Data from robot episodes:
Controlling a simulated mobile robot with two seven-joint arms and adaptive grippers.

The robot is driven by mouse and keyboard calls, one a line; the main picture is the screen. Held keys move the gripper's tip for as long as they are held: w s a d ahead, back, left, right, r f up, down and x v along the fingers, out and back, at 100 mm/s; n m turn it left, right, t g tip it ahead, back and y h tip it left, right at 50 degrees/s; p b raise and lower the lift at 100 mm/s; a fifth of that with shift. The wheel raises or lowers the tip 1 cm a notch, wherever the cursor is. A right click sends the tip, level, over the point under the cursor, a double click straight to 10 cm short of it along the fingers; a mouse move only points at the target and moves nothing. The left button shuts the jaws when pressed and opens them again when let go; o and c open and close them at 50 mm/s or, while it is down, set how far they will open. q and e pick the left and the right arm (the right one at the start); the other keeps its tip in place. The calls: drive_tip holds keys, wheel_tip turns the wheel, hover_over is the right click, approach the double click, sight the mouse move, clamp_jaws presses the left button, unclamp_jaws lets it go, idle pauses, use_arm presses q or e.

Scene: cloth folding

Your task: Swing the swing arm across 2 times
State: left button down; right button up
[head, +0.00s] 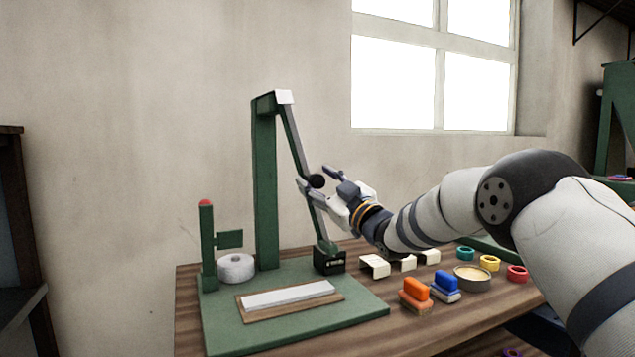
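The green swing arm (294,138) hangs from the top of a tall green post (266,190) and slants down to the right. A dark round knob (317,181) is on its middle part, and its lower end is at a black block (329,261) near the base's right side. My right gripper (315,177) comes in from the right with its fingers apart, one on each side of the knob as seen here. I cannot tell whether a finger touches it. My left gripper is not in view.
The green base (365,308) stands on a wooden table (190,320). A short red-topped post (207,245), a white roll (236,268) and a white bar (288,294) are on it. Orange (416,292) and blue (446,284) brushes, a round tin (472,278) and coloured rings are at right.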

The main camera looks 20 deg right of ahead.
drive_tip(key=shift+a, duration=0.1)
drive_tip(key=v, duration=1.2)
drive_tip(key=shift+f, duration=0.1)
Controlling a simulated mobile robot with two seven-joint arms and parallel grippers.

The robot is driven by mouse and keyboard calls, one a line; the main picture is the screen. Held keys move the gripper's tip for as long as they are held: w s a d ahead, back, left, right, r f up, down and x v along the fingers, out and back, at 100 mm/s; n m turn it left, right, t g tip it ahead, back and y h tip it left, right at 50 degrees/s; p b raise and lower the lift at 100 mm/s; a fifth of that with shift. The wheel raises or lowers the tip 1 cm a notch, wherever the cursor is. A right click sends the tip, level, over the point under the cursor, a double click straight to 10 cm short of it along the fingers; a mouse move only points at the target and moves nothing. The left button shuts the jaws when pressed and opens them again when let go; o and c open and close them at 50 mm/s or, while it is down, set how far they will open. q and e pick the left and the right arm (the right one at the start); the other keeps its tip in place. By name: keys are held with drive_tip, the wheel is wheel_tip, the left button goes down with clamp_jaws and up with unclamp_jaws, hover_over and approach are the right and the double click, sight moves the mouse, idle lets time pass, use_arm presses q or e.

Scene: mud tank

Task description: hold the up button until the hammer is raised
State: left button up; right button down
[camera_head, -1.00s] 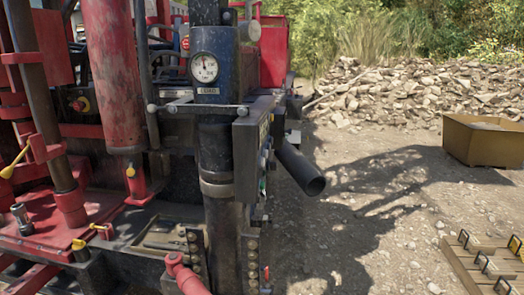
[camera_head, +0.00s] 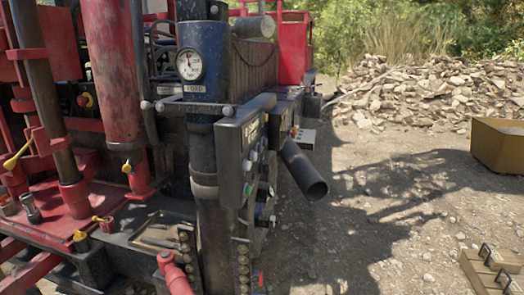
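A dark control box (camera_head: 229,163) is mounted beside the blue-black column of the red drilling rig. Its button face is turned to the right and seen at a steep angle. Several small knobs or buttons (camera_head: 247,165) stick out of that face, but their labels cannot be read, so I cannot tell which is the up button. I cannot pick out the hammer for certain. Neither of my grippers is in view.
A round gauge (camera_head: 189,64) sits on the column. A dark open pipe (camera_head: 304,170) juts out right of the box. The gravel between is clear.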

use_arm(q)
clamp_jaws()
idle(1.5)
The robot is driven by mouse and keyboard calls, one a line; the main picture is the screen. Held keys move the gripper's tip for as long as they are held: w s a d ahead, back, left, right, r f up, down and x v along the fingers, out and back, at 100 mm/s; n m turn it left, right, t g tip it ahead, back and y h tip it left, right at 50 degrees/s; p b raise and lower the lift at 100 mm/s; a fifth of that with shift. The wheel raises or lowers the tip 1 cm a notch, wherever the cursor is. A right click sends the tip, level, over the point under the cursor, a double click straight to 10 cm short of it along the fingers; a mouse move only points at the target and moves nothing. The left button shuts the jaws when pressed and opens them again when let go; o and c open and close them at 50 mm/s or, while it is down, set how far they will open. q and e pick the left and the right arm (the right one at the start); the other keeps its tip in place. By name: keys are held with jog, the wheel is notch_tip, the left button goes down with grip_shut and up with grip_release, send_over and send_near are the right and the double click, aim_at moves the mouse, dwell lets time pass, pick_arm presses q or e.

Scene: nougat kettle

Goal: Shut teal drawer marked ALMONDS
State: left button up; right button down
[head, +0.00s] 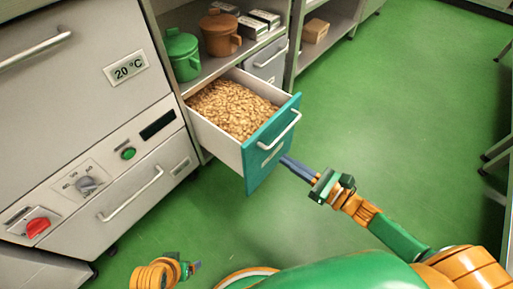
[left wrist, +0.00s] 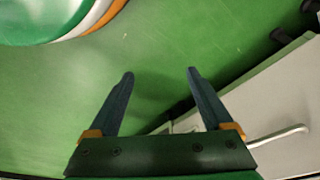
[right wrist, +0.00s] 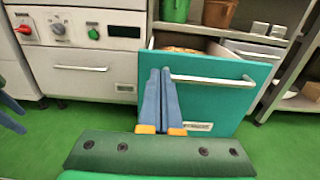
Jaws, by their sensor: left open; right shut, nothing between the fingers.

EXERCISE:
Exactly as written, return every line of the listing, but not the pictures.

FULL RESPONSE:
Controlling a simulated mobile robot with two seven-joint arms and adaptive grippers.

The robot is driven by mouse and keyboard calls, one a line; the main picture is the screen. Held keys move the gripper's tip for as long as they are held: w s a d ahead, back, left, right, r f up, down and x v along the fingers, out and back, at 100 mm/s; n m turn it left, right, t g tip it ahead, back and y h tip it left, right at 50 degrees/s; p b raise and lower the lift at 100 mm/s; a fifth of that with shift. The wheel raises or lowers the tip 1 cm a notch, wherever the cursor is. A right click sends the tip, level, over the point under the cursor, a double click straight to 10 cm short of it along the fingers; a mouse move only points at the target and moves nothing. The left button shuts the jaws when pressed and opens them again when let go; o and c open and close them at 50 mm/s or, while it is down, set how far they will open. q and e pick the left and the right arm (the right one at the start); the other keeps its tip in place. The calls: drive_tip holds keys, wheel_tip turns the wheel, hover_over is the right click, approach the double click, sight the mouse move, clamp_jaws presses the left button, unclamp_jaws lets it go, idle pauses, use_arm presses q or e.

Scene: cloth folding

Your task: Swing the swing arm across 2 times
State: left button down; right button up
[head, +0.00s] 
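The green swing arm (294,138) hangs from the top of a tall green post (266,190) and slants down to the right. A dark round knob (317,181) is on its middle part, and its lower end is at a black block (329,261) near the base's right side. My right gripper (315,177) comes in from the right with its fingers apart, one on each side of the knob as seen here. I cannot tell whether a finger touches it. My left gripper is not in view.
The green base (365,308) stands on a wooden table (190,320). A short red-topped post (207,245), a white roll (236,268) and a white bar (288,294) are on it. Orange (416,292) and blue (446,284) brushes, a round tin (472,278) and coloured rings are at right.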

The main camera looks 20 deg right of ahead.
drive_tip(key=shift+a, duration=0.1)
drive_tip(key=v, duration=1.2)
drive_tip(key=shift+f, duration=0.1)
Controlling a simulated mobile robot with two seven-joint arms and parallel grippers.

The robot is driven by mouse and keyboard calls, one a line; the main picture is the screen. Held keys move the gripper's tip for as long as they are held: w s a d ahead, back, left, right, r f up, down and x v along the fingers, out and back, at 100 mm/s; n m turn it left, right, t g tip it ahead, back and y h tip it left, right at 50 degrees/s; p b raise and lower the lift at 100 mm/s; a fifth of that with shift. The wheel raises or lowers the tip 1 cm a notch, wherever the cursor is. A right click sends the tip, level, over the point under the cursor, a double click straight to 10 cm short of it along the fingers; a mouse move only points at the target and moves nothing. The left button shuts the jaws when pressed and opens them again when let go; o and c open and close them at 50 mm/s or, while it is down, set how far they will open. q and e pick the left and the right arm (the right one at the start); the other keeps its tip in place. By name: keys are held with drive_tip, the wheel is wheel_tip, the left button goes down with clamp_jaws and up with unclamp_jaws, hover_over and approach are the right and the double click, sight moves the mouse, idle lets time pass, use_arm presses q or e.

Scene: mud tank

Task description: hold the up button until the hammer is raised
State: left button up; right button down
[camera_head, -1.00s] 
[camera_head, +0.00s] 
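A dark control box (camera_head: 229,163) is mounted beside the blue-black column of the red drilling rig. Its button face is turned to the right and seen at a steep angle. Several small knobs or buttons (camera_head: 247,165) stick out of that face, but their labels cannot be read, so I cannot tell which is the up button. I cannot pick out the hammer for certain. Neither of my grippers is in view.
A round gauge (camera_head: 189,64) sits on the column. A dark open pipe (camera_head: 304,170) juts out right of the box. The gravel between is clear.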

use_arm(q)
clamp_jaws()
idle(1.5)
The robot is driven by mouse and keyboard calls, one a line; the main picture is the screen. Held keys move the gripper's tip for as long as they are held: w s a d ahead, back, left, right, r f up, down and x v along the fingers, out and back, at 100 mm/s; n m turn it left, right, t g tip it ahead, back and y h tip it left, right at 50 degrees/s; p b raise and lower the lift at 100 mm/s; a fifth of that with shift. The wheel raises or lowers the tip 1 cm a notch, wherever the cursor is. A right click sends the tip, level, over the point under the cursor, a double click straight to 10 cm short of it along the fingers; a mouse move only points at the target and moves nothing. The left button shuts the jaws when pressed and opens them again when let go; o and c open and close them at 50 mm/s or, while it is down, set how far they will open. q and e pick the left and the right arm (the right one at the start); the other keeps its tip in place. By name: keys are held with jog, the wheel is notch_tip, the left button goes down with grip_shut and up with grip_release, send_over and send_near are the right and the double click, aim_at moves the mouse, dwell lets time pass, pick_arm presses q or e.

Scene: nougat kettle

Goal: Shut teal drawer marked ALMONDS
State: left button up; right button down
[head, +0.00s] 
[left wrist, +0.00s] 
[right wrist, +0.00s] 
Jaws, by their sensor: left open; right shut, nothing between the fingers.

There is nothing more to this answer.